И какою грандиозною, гармонирующею с тоном целого картиною заключается это стихотворение:
Любил ты моря шум, молчанье синей степи —
И мрачных гор зубчатые хребты…
И, вкруг твоей могилы неизвестной.
Всё, чем при жизни радовался ты,
Судьба соединила так чудесно:
Немая степь синеет, и венцом
Серебряным Кавказ ее объемлет;
Над морем он, нахмурясь, тихо дремлет,
Как великан, склонившись над щитом,
Рассказам волн кочующих внимая,
А море Черное шумит не умолкая.
Вот истинно бесконечное и в мысли и в выражении; вот то, что в эстетике должно разуметь под именем высокого (sublime)…

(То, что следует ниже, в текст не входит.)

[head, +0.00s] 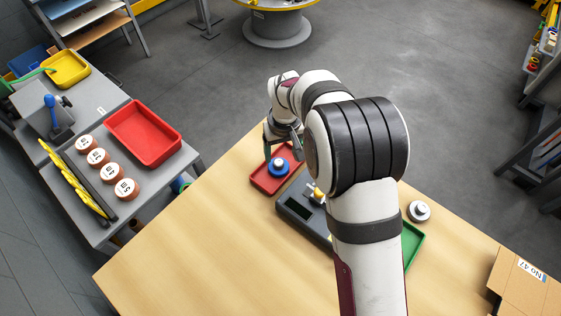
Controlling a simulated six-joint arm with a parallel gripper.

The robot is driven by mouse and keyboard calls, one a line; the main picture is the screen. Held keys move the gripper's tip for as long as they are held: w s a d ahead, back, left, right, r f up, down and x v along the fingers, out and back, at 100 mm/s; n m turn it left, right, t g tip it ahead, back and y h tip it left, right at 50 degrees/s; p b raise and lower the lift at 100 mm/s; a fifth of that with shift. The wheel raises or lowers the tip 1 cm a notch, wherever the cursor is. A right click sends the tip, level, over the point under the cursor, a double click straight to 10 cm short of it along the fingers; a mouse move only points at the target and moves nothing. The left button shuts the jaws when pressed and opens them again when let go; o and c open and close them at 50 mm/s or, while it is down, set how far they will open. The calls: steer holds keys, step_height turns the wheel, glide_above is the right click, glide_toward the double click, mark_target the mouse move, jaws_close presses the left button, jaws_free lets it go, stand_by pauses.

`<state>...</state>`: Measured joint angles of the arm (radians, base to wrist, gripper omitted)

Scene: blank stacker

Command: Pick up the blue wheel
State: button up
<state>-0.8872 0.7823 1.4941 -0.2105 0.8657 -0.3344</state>
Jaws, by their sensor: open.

Не выписываем чудной «Молитвы» (стр. 43), в которой поэт поручает Матери Божией, «теплой заступнице холодного мира», невинную деву. Кто бы ни была эта дева – возлюбленная ли сердца, или милая сестра – не в том дело; но сколько кроткой задушевности в тоне этого стихотворения, сколько нежности без всякой приторности; какое благоухание, теплое, женственное чувство! Все это трогает в голубиной натуре человека; но в духе мощном и гордом, в натуре львиной – все это больше, чем умилительно… Из каких богатых элементов составлена поэзия этого человека, какими разнообразными мотивами и звуками гремят и льются ее гармонии и мелодии! Вот пьеса, означенная рубрикою «1-е января»: читая ее, мы опять входим в совершенно новый мир, хотя и застаем в ней все ту же думу, то же сердце, словом – ту же личность, как и в прежних. Поэт говорит, как часто, при шуме пестрой толпы, среди мелькающих вокруг него бездушных лиц, – стянутых приличьем масок, когда холодных рук его с небрежною смелостью касаются давно бестрепетные руки модных красавиц, – как часто воскресают в нем старинные мечты, святые звуки погибших лет…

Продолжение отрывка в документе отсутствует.